6047 Silsby Hall
Hanover, NH 03755
Phone: 603-646-2550
Fax: 603-646-1140
sergei.a.kan at dartmouth.edu
Much of my ethnographic and archival research and writing in the 1980s-1990s focused on the culture and history (and especially religion, both indigenous and Christian) of the Tlingit of Southeastern Alaska and resulted in numerous articles and two monographs. While I continue to work on these subjects and maintain close ties with a number of Tlingit families, my most recent publications deal with a somewhat different set of issues, such as the relationship between Tlingit and anthropologists as well as American attitudes toward images of and relations with the Tlingit in the late 19th and early 20th centuries (as exemplified by the maritime tourism). A long-standing interest in the peoples and cultures of the entire Pacific Northwest Coast has led me to co-editing (with an American and a French colleague) a volume of essays representing some of the major recent work in the field, this book, Coming to Shore: Northwest Coast Ethnology, Traditions and Visions, was published in 2004.
In the fall of 2006 and the summer of 2010, I conducted ethnographic and archival research in southeastern Alaska on a new topic: a collection of photographs taken by Vincent Soboleff (a Russian-American photographer) in a Tlingit community of Killisnoo/Angoon in the 1890s-1920s. This project will result in a book entitled Vincent Soboleff: A Russian-American Photographer in Tlingit Country to be published by the University of Oklahoma Press.

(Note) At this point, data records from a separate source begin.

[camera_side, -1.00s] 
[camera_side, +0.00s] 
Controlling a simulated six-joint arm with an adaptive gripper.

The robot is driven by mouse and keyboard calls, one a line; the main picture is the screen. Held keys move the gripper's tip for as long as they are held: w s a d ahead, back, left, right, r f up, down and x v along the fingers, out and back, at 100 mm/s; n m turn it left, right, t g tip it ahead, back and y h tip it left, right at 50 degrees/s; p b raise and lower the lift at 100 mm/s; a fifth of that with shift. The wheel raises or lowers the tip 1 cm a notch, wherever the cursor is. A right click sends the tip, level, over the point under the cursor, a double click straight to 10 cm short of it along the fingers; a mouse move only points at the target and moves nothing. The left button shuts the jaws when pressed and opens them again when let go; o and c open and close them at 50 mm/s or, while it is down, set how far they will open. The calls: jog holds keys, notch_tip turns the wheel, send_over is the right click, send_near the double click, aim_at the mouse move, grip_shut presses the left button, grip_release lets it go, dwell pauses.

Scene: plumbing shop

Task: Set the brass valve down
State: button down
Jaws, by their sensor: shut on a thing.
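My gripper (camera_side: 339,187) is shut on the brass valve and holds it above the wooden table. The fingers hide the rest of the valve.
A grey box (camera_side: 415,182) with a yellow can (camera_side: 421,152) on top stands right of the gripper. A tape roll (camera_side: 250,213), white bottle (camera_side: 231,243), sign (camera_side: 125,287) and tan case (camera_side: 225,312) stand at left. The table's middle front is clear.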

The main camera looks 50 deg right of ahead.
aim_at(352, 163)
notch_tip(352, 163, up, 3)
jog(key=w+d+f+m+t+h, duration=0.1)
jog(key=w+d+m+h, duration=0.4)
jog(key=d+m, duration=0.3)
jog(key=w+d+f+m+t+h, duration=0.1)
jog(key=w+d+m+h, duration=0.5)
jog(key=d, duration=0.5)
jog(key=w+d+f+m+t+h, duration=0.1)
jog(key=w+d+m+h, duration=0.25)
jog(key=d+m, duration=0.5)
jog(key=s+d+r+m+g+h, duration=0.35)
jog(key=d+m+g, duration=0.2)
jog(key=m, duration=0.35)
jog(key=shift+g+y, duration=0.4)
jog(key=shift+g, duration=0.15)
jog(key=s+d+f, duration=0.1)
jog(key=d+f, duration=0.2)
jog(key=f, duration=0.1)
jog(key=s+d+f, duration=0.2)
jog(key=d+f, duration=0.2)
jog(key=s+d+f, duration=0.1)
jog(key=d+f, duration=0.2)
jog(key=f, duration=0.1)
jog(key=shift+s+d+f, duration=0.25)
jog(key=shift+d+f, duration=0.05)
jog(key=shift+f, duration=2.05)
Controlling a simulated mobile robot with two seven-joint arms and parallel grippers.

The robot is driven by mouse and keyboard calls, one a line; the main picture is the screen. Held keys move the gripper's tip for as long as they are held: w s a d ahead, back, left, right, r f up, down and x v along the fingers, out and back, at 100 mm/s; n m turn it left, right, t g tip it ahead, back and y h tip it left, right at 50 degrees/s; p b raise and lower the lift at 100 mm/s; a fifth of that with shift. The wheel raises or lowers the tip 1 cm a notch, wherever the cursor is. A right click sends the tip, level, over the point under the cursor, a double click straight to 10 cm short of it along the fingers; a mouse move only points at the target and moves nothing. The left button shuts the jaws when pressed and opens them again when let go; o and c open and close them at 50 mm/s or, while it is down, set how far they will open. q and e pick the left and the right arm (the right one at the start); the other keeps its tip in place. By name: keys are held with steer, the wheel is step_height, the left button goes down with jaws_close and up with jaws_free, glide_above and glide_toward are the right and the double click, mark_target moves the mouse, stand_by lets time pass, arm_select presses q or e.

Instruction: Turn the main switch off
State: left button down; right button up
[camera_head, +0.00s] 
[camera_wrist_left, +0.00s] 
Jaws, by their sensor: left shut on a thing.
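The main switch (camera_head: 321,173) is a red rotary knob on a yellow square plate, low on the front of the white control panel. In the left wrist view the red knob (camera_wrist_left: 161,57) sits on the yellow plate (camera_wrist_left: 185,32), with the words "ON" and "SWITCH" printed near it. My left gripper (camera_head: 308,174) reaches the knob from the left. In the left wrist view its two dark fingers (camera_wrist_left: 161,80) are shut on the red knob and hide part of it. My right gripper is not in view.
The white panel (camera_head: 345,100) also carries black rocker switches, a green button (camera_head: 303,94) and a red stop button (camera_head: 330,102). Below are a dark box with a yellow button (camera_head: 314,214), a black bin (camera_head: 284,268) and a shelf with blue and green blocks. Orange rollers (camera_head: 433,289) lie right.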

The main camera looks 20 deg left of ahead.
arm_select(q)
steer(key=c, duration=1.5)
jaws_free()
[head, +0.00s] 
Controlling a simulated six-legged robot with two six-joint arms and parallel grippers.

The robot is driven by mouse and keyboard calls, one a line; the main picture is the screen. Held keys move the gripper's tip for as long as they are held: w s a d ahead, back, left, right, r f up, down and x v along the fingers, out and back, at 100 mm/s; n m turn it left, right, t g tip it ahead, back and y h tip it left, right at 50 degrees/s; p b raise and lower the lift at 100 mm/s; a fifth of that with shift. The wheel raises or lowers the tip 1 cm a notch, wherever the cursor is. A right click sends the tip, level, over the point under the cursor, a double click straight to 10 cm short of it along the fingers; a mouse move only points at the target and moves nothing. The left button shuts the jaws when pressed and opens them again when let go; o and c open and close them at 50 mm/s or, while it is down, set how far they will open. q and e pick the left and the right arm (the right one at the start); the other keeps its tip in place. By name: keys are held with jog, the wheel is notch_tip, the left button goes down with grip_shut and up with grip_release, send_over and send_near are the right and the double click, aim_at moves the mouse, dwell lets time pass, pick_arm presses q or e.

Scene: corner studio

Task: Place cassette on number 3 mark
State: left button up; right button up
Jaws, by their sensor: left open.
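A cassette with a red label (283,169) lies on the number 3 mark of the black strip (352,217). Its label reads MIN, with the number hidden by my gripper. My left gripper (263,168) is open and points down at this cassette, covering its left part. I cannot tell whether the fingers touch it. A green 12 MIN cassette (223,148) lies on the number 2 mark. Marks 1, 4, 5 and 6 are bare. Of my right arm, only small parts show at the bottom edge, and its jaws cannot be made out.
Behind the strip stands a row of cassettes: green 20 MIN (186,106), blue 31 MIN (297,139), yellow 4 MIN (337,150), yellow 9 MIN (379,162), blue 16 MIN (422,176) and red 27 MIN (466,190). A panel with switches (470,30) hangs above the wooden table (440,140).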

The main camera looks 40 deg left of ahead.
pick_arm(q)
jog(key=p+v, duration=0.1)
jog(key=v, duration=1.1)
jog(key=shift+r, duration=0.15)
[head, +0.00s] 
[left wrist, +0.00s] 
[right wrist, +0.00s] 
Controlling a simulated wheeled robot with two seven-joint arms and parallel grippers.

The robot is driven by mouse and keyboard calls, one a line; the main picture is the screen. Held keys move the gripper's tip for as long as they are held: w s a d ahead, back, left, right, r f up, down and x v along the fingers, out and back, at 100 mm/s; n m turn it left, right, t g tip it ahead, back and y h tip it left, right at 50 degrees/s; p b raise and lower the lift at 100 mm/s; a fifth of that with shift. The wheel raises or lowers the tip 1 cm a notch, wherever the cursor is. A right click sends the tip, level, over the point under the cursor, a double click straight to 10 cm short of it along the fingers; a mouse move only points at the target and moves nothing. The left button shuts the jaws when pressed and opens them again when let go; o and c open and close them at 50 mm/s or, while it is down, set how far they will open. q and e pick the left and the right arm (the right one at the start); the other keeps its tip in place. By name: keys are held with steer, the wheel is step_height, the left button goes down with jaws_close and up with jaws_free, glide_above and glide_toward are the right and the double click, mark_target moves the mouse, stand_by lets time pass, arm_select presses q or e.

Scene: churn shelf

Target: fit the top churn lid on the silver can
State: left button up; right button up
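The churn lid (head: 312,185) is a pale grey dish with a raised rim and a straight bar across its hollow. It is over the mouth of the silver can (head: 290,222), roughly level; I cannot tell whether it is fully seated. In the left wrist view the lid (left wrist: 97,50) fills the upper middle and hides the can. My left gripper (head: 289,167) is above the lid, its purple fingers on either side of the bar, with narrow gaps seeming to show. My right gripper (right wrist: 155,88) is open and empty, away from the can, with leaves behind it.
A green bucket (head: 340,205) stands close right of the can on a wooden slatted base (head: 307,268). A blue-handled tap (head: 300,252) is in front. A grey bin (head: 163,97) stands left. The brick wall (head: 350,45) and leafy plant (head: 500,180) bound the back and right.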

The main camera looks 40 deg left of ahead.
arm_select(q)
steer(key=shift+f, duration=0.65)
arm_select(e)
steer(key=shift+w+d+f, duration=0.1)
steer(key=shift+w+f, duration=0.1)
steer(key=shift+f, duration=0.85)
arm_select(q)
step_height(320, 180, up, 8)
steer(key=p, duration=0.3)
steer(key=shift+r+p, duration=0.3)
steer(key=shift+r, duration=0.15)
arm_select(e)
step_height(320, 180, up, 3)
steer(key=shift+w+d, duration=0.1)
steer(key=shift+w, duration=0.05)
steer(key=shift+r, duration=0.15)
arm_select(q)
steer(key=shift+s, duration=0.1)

While I still maintain a strong interest in the Tlingit culture and history, I have recently turned my attention to an important but totally neglected topic, the sociocultural history of the community of people of mixed Russian-Native descent (the so-called Creoles), which remained in Sitka after the sale of Alaska to the United States. Most of the information on this subject comes from the various written sources, which I have begun to explore. However, recently I was able to interview several descendants of the Sitka Creoles who shared valuable family history with me.

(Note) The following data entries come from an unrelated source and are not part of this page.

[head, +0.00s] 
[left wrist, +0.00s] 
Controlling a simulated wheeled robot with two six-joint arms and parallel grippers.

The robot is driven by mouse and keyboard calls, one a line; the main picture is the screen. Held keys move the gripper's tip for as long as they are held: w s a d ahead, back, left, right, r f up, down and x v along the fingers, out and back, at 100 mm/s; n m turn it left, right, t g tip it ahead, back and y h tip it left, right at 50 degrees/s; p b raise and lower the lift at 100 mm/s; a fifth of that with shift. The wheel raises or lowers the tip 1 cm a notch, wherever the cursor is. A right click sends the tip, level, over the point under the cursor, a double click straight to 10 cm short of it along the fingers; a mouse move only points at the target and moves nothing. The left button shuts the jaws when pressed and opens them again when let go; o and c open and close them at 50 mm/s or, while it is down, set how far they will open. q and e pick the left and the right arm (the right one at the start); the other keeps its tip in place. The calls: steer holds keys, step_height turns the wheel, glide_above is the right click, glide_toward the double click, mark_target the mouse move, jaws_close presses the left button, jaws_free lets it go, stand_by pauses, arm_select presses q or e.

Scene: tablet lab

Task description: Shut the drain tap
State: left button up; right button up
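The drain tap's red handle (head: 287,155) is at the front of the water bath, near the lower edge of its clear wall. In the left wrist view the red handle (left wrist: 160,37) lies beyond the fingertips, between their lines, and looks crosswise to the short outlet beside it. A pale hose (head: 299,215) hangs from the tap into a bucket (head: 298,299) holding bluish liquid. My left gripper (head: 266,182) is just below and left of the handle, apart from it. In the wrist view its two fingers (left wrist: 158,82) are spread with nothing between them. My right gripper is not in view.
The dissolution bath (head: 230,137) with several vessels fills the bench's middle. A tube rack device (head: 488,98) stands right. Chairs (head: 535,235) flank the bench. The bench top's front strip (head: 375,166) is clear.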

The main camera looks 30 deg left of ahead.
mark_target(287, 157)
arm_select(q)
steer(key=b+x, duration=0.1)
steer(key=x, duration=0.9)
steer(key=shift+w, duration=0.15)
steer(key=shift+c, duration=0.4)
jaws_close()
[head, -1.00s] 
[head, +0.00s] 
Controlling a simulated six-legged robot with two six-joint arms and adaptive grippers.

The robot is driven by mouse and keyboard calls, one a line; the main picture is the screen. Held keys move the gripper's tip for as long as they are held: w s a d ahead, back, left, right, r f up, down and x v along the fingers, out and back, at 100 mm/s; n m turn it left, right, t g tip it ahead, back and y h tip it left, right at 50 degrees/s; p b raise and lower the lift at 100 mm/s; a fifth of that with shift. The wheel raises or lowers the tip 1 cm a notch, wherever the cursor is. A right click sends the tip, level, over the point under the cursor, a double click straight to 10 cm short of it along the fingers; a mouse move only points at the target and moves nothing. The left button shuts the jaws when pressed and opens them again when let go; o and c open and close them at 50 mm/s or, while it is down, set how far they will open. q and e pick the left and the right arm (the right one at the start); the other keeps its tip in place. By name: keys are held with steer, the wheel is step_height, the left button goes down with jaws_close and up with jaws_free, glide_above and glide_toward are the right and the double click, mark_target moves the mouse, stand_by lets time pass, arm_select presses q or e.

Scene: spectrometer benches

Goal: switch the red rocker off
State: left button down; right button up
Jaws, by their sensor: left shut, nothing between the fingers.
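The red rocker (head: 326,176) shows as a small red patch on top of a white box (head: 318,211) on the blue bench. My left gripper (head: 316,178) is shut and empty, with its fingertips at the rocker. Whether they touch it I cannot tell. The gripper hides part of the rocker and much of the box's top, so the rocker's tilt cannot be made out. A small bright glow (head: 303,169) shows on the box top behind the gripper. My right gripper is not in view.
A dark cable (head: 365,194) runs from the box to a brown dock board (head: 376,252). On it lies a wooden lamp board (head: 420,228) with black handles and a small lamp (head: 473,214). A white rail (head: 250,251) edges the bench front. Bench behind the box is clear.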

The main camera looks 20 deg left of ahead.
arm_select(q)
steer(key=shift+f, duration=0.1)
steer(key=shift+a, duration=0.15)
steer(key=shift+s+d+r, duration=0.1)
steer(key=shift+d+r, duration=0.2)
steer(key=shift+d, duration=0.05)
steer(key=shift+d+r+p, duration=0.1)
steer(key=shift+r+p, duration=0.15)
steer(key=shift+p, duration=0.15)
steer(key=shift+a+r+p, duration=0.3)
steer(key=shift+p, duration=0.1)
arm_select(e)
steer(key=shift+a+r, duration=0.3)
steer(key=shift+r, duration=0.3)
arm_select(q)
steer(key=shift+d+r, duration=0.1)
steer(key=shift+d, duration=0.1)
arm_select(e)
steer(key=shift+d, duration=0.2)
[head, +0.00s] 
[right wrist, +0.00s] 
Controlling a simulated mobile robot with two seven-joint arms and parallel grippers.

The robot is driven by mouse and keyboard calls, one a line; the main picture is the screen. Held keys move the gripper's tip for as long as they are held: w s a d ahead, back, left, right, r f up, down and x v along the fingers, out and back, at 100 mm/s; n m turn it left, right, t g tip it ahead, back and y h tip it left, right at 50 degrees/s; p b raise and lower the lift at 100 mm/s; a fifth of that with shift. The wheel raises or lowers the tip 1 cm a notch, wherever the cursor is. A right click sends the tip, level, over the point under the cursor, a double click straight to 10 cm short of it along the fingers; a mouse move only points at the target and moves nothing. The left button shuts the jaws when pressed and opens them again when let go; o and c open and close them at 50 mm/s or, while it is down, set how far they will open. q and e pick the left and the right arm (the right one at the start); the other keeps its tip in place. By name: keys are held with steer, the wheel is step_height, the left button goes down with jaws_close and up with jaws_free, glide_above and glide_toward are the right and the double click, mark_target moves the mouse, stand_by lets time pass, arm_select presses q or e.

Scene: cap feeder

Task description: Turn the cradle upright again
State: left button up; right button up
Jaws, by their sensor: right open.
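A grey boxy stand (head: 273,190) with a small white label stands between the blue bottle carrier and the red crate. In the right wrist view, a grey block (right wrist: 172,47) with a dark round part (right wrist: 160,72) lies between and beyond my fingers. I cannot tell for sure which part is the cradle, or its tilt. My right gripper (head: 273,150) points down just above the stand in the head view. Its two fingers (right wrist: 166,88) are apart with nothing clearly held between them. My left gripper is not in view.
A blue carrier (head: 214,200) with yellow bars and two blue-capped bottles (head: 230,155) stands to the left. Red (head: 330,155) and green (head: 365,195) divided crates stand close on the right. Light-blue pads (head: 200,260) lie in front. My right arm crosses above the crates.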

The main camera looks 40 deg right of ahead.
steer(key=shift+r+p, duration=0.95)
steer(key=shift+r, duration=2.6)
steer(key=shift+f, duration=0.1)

My graduate training at the University of Chicago under Raymond D. Fogelson and many years of teaching courses on Native North American ethnology and ethnohistory, have inspired me to co-edit (with Pauline Turner Strong) a series of papers by several generations of North Americanists who have also been trained by the same mentor. This volume, which honors Fogelson and is entitled Perspectives on Native North America: Cultures, Histories, and Representations, was published in 2006.
Finally, having always had a strong interest in the history of anthropology, I had been since the late 1990s working on an intellectual biography of Lev Shternberg, one of the leading Russian anthropologists of the late imperial and early Soviet period. He attracted me as both a scholar who played a major role in modernizing Russia's famous Museum of Anthropology and Ethnography (in St. Petersburg) and training the first generation of Soviet ethnographers, but also as someone who became an ethnographer under rather unusual circumstances, i.e., while serving an exile sentence on a remote island in the Russian Far East in the 1890s. This research took me to the Archive of the Russian Academy of Sciences in St. Petersburg. A book Lev Shternberg: Anthropologist, Russian Socialist, Jewish Activist, published in 2009, is the result of this work. In addition, in the last few years, I have published several articles (in English and Russian journals) on the history of Russian/Soviet anthropology and begun a new research project on the life and scholarly legacy of Alexander Goldenweiser (1880-1940), a prominent Russian-American anthropologist of the Boasian school. (See my article on Goldenweiser's political views in Vol. 5 of the Histories of Anthropology Annual, published in 2009).